Das Grundverständnis der Tarifautonomie ist in begrifflicher und normativer Hinsicht stark umstritten. Das derzeit herrschende und auch von der Rechtsprechung vertretene Verständnis von Tarifautonomie als kollektiv ausgeübter Privatautonomie verkürzt konzeptionell ihre Reichweite, schlägt sich in der Handhabung des geltenden Tarifvertragsrechts restriktiv nieder und stellt sich wichtigen Reformanliegen zur staatlichen Stützung des Tarifvertragssystems entgegen. Diesem herrschenden Verständnis – argumentiert der Autor – ist in der Rechtswissenschaft, vor den Arbeitsgerichten und in der Rechtspolitik entgegenzuhalten, dass es sich bei der Tarifautonomie um eine Form der politischen Autonomie handelt. Tarifautonomie befugt frei gebildete Koalitionen als Tarifvertragsparteien zu einer von staatlicher Politik unabhängigen Setzung von Rechtsnormen. Die Ausübung dieser autonomen Befugnis ist notwendig, um die Arbeitsbeziehungen gerecht zu gestalten. Darum ist die Sicherung der Funktionsfähigkeit der Tarifautonomie eminente staatliche Aufgabe, die von staatlicher Politik schon allzu lange sträflich vernachlässigt wird.

Abstract

The basic understanding of collective bargaining autonomy is highly contested in conceptual and normative terms.

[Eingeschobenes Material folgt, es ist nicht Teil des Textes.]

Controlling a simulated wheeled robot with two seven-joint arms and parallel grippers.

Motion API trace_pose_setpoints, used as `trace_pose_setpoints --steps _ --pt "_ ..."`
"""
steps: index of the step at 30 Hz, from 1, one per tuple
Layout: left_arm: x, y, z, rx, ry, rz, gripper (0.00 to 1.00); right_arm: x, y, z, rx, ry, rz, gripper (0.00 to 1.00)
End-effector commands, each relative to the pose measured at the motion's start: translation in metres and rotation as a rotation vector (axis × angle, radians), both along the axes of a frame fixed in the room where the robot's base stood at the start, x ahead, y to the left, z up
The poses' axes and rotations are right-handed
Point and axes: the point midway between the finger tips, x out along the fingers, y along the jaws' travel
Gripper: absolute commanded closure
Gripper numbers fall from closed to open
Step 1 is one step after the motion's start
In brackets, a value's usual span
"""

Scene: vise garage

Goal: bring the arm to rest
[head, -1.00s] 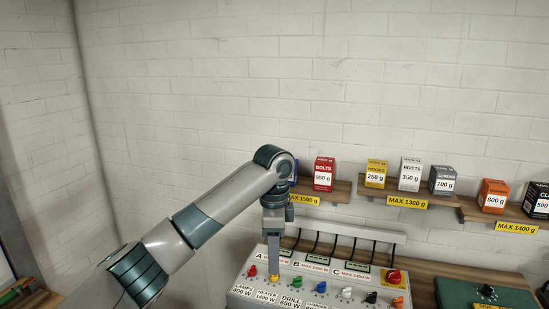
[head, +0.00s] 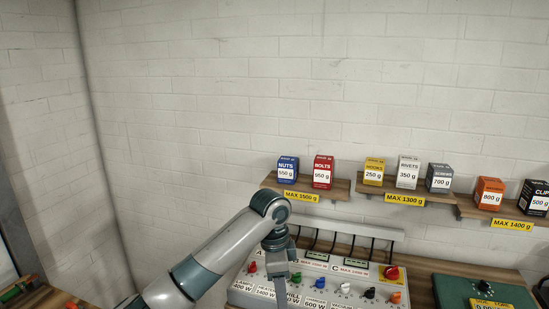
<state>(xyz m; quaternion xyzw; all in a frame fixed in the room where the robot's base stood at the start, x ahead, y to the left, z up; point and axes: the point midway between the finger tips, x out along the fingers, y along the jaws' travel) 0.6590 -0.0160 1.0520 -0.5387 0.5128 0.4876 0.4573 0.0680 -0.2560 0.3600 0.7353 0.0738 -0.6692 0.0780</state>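My left arm comes in from the lower left, and its left gripper (head: 281,291) points down in front of the grey control panel (head: 240,292). The gripper is seen from behind and edge-on, so the gap between its fingers does not show. It hides part of the panel's left half, including the place of the yellow knob. A red knob (head: 252,267) shows just left of the gripper. I cannot tell whether the gripper touches the panel. My right gripper is not in view.
Wall shelves (head: 340,190) behind the panel carry small boxes, among them a blue nuts box (head: 288,170) and a red bolts box (head: 323,172). A green device (head: 480,292) stands right of the panel. The space above my arm on the left is clear.

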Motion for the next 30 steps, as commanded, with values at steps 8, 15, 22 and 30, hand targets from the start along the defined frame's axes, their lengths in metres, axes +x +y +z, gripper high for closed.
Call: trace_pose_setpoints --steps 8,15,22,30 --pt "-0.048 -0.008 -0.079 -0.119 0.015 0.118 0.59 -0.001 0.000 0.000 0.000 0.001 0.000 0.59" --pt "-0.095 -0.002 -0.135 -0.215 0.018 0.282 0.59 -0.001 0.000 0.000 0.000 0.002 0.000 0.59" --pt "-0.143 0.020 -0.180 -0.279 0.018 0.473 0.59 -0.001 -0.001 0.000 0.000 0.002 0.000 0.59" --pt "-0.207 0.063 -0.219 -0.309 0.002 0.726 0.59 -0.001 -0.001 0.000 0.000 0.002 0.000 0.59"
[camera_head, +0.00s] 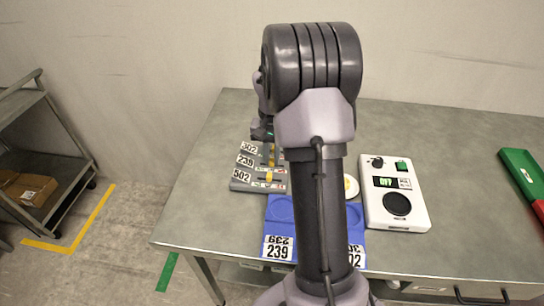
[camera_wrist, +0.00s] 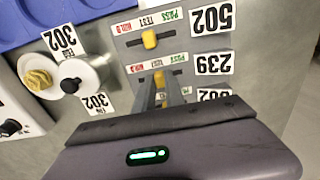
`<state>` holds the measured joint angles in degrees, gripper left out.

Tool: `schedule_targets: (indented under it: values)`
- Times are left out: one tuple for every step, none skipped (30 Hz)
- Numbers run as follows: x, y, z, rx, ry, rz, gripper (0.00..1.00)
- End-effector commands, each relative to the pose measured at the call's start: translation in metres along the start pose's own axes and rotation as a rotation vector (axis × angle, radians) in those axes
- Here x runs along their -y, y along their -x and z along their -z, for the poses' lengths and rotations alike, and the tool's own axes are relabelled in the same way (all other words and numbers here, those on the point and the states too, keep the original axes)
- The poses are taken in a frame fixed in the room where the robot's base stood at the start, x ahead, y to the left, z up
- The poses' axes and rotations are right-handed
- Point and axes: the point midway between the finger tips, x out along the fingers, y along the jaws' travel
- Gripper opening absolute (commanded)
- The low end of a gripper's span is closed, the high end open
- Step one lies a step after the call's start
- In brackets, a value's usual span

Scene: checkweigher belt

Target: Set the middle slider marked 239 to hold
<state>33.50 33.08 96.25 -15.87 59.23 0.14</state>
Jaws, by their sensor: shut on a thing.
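The grey slider panel (camera_head: 243,180) lies on the table with three rows marked 302, 239 and 502. In the wrist view the middle row has the 239 label (camera_wrist: 214,63) and a yellow slider knob (camera_wrist: 159,77). That knob stands near the TEST mark, with red HOLD to its left and green PASS to its right. My gripper (camera_wrist: 162,92) is shut on the middle knob, its fingers hiding part of it. The 502 row's yellow knob (camera_wrist: 149,40) is near its own TEST mark. The 302 row is mostly hidden by my gripper.
A blue tray (camera_head: 280,228) with labels 239 and 302 lies in front of the panel. A white device (camera_head: 407,216) with a display and black round pad stands to the right. A green and red bin (camera_head: 521,172) is at the far right. A cart (camera_head: 48,160) stands left.

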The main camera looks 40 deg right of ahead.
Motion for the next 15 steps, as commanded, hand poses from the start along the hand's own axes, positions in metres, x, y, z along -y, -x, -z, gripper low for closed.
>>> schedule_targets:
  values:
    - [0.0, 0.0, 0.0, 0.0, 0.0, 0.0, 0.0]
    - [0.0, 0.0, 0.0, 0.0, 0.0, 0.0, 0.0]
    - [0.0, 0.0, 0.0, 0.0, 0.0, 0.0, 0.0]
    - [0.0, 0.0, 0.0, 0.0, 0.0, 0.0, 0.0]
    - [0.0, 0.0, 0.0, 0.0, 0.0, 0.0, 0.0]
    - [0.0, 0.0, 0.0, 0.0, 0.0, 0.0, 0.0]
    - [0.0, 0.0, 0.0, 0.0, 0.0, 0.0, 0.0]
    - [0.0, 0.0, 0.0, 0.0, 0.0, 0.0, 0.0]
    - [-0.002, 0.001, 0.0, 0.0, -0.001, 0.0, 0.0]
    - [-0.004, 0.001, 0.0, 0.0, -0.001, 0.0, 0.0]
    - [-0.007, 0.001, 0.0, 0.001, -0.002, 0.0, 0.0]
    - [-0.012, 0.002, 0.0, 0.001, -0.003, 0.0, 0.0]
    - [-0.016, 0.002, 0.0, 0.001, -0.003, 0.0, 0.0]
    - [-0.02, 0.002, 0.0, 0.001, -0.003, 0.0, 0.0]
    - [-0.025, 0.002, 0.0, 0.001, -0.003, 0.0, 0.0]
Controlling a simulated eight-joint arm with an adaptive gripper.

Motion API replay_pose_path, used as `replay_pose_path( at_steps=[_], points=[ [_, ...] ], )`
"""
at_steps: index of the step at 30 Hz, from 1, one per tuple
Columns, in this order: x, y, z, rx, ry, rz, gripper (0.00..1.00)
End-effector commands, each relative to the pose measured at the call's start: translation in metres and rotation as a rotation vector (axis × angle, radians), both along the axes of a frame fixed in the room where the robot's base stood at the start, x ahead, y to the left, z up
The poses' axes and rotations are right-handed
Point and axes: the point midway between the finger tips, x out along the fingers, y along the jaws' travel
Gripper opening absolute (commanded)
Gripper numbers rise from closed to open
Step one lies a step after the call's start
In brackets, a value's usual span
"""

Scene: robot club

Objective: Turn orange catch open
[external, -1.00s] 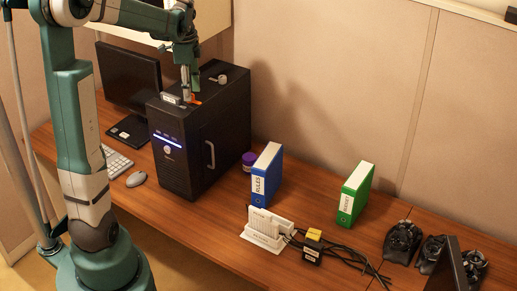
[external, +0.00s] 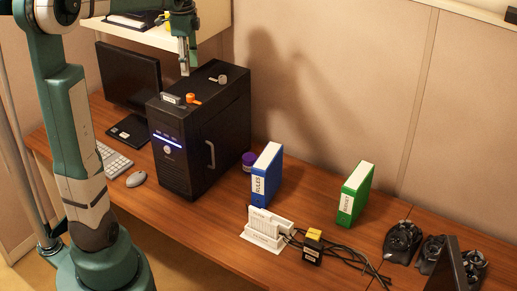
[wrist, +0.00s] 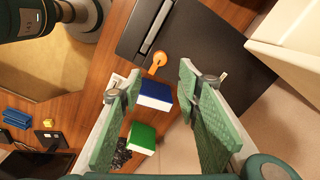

Today’s prevailing understanding of collective bargaining autonomy as collectively exercised private autonomy limits its scope conceptually, operates restrictively in adjudication of the law of collective agreements and works against important legislative projects to support the collective agreement system. The author argues that this prevailing understanding must be countered in jurisprudence, before the labour courts and in legal policy with the contention that collective bargaining autonomy is a form of political autonomy. Collective bargaining autonomy empowers free coalitions as parties to collective agreements to set legal norms independently of state policy. The exercise of this autonomous power is necessary to shape industrial relations fairly. This is why safeguarding the functioning of collective bargaining autonomy is an eminent state task that has been neglected by state policy for too long.